Required work —
Omit every picture and output the rest of the records exactly as they are.

Information provided —
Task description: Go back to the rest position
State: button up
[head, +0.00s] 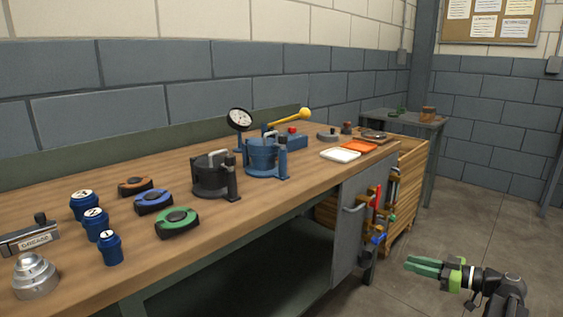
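My gripper (428,266) is at the lower right of the head view, with green fingers pointing left. It is out over the concrete floor, to the right of and apart from the workbench (290,203). Nothing shows between its fingers, and the fingers look close together from this angle. I cannot tell whether they touch. A dark casing part (213,176) and a blue casing part (264,156) stand upright on the bench, each in a stand.
Several blue numbered jars (96,224), three round pucks (154,201), a silver stepped piece (35,277) and a dial gauge (240,120) are on the bench. A white tray (340,155) and orange tray (358,146) lie near its right end. Tools hang on the end panel (349,233). Floor at right is clear.

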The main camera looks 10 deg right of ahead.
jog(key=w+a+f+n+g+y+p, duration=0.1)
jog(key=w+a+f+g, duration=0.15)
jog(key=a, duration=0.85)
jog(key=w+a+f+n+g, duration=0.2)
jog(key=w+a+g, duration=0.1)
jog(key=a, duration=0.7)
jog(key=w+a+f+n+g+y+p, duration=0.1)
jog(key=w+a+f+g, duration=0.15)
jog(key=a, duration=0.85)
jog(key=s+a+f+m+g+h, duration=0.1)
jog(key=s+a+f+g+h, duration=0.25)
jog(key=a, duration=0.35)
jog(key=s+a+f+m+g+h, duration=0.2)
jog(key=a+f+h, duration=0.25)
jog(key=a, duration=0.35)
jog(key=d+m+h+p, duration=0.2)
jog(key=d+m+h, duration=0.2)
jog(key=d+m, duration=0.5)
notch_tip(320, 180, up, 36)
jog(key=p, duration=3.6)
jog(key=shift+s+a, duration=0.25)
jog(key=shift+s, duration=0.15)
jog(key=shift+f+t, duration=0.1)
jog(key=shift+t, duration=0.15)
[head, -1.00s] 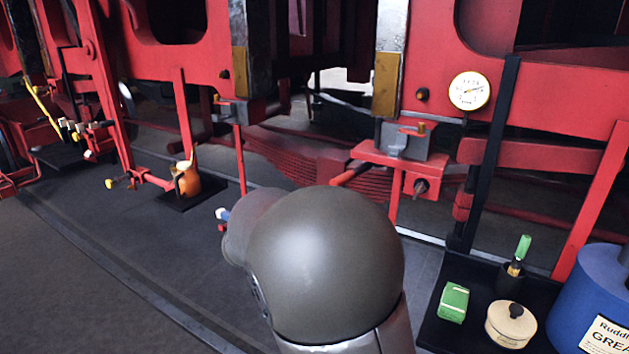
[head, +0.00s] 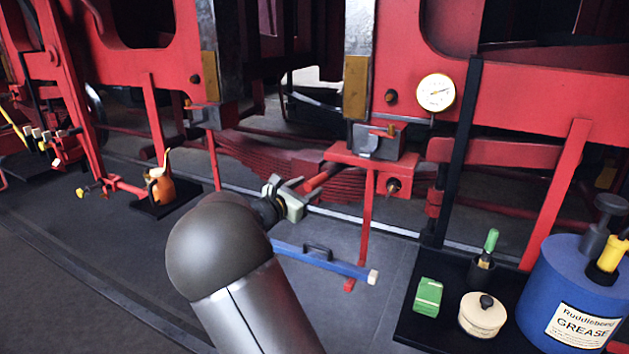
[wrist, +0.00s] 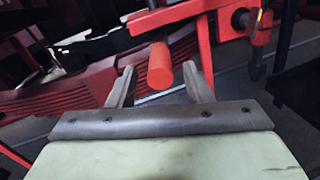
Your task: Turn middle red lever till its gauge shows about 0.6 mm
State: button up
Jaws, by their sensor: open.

Written response —
Task description: Go back to the rest position
State: button up
[head, +0.00s] 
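My gripper (428,266) is at the lower right of the head view, with green fingers pointing left. It is out over the concrete floor, to the right of and apart from the workbench (290,203). Nothing shows between its fingers, and the fingers look close together from this angle. I cannot tell whether they touch. A dark casing part (213,176) and a blue casing part (264,156) stand upright on the bench, each in a stand.
Several blue numbered jars (96,224), three round pucks (154,201), a silver stepped piece (35,277) and a dial gauge (240,120) are on the bench. A white tray (340,155) and orange tray (358,146) lie near its right end. Tools hang on the end panel (349,233). Floor at right is clear.

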The main camera looks 10 deg right of ahead.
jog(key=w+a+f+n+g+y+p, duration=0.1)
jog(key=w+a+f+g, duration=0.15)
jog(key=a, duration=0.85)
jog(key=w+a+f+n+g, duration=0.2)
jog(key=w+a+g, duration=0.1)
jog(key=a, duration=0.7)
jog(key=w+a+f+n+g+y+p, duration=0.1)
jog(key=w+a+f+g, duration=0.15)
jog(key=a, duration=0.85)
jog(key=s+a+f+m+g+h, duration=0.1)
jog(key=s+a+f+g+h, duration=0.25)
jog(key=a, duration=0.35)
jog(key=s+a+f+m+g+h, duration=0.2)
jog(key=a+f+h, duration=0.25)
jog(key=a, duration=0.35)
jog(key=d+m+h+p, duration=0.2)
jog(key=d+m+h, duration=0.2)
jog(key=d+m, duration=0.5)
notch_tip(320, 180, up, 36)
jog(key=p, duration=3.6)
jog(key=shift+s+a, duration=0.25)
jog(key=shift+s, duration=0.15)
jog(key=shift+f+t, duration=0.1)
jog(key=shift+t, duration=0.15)
[head, -1.00s] 
[head, +0.00s] 
[wrist, +0.00s] 
Your task: Turn middle red lever till its gauge shows about 0.6 mm
State: button up
Jaws, by their sensor: open.

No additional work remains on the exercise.